How gRPC streaming works

  1. Create a secure channel with SSL credentials and keepalive options to maintain the connection.
  2. Create a request generator that yields the initial subscription request with thread_id, user_token, and subscribe=True. The generator continues running to keep the stream alive.
  3. Call the streaming RPC using the generated stub, passing the request generator and authentication metadata.
  4. Iterate over responses as they arrive. Each StreamThreadEventsResponse contains:
    • thread_id: The thread the event belongs to
    • user_ids: List of user IDs that requested access
    • thread_data: A ThreadData message containing the event payload

The thread_data field is a ThreadData message with a oneof payload that can be one of:

  • message_event: A complete message with citations
  • message_chunk_event: An incremental message chunk (check final_chunk for completion)
  • work_in_progress_event: Background processing status
  • thread_name_event: Thread name updates
  • worker_error_event: Error notifications
  • message_cancelled_event: Cancellation confirmations

The request generator must continue yielding or sleeping to keep the bidirectional stream alive.
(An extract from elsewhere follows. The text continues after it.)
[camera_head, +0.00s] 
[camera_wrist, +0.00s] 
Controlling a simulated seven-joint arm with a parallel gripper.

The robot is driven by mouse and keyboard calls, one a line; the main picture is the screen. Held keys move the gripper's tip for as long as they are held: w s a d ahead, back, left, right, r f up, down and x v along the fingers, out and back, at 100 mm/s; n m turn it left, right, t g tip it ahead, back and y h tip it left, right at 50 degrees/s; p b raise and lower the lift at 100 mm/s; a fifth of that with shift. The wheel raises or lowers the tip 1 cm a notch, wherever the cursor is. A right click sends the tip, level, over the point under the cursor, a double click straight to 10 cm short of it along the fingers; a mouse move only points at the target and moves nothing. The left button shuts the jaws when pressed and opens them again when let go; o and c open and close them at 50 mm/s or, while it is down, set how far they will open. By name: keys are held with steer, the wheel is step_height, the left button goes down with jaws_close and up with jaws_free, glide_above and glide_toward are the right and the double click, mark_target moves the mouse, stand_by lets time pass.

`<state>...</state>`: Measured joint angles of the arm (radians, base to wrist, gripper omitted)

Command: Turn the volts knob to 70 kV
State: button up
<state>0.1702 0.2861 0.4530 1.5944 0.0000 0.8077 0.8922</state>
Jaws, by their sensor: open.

If the generator exits, the stream will close.

Authentication

gRPC streaming uses Bearer token authentication via metadata. Include your service account token in the metadata:

1SERVICE_ACCOUNT_TOKEN = "<YOUR SERVICE ACCOUNT TOKEN>"
2metadata = [("authorization", f"Bearer {SERVICE_ACCOUNT_TOKEN}")]
3stream = stub.StreamThreadEvents(request_generator(), metadata=metadata)

Obtain your service account token from your Boosted account. See the authorization guide for details. Ensure your token has permission to access the specified thread.